A cash boost for everyone

July 24, 1998

Last week's THES reporting of the government's statement on more investment in higher education managed to be both inaccurate and dispiriting. We will not build a successful future for higher education on cynicism, and to criticise others for welcoming our announcement was, frankly, strange.

First, students are not funding the bulk of the cash boost announced. Nor is it true that we have taken more out of the system than we are putting in. In fact, the reverse is the case.

Next year we are investing significant additional sums in higher education over and above the reinvestment of the tuition fee income from students.

The extra Pounds 280 million that we have announced is additional funding for universities, colleges and their students and does not include expenditure on continuing grants and loans.

This investment is on top of the funds announced for universities last year (Pounds 165 million), which took account of Pounds 130 million private contributions to fees. In 1999-2000 universities are being allowed to keep all of the money that they raise in private tuition fees - a further sum of over Pounds 100 million in that year - and the government is providing the necessary additional funds to bring the total extra amount received by universities up to Pounds 280 million.

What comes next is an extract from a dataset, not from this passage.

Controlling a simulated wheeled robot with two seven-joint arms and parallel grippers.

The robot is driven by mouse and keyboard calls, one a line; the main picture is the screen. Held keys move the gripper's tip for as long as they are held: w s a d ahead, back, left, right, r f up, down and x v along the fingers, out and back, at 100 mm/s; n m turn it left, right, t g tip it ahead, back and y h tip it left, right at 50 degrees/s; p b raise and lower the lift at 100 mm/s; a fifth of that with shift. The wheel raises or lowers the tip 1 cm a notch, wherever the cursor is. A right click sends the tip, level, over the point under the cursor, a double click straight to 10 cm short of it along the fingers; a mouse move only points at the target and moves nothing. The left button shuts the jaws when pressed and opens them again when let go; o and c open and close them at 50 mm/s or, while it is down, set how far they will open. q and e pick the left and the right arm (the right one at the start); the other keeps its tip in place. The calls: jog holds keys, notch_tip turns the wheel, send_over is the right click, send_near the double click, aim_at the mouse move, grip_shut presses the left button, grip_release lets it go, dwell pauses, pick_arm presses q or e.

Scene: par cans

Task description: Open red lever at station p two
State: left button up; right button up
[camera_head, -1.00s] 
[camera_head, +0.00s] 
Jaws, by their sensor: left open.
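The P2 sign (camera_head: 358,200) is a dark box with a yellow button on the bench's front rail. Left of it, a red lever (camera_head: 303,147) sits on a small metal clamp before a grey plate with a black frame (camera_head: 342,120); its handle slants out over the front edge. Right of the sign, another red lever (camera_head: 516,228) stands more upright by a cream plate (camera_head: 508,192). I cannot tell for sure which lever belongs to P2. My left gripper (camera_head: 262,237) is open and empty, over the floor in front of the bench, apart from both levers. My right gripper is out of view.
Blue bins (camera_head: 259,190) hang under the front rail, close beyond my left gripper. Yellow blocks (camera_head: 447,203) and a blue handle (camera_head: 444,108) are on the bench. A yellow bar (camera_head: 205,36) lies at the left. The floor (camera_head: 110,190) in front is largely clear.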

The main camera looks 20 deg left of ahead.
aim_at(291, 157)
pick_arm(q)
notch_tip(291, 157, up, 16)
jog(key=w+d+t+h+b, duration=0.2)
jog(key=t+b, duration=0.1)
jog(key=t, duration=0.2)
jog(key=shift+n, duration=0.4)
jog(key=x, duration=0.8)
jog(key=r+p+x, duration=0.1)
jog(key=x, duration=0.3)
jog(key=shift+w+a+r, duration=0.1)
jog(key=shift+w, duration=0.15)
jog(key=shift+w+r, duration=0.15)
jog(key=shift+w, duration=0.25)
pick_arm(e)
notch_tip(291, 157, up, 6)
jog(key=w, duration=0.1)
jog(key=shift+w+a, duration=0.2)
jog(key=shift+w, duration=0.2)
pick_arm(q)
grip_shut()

Second, we are beginning a major investment in lifelong learning. We have increased spending on further and higher education. This is just the start. The amount for research (accorded a passing mention) is an enormous boost for universities, and our job as government is to ensure that it is matched by investment in teaching and quality for the future.

After years of substantial, real terms cutbacks and reductions in quality and unit cost per student, there is a growing number of people who recognise that a wind of change is blowing that offers hope for the future. It is a pity that The THES does not appear to be among them.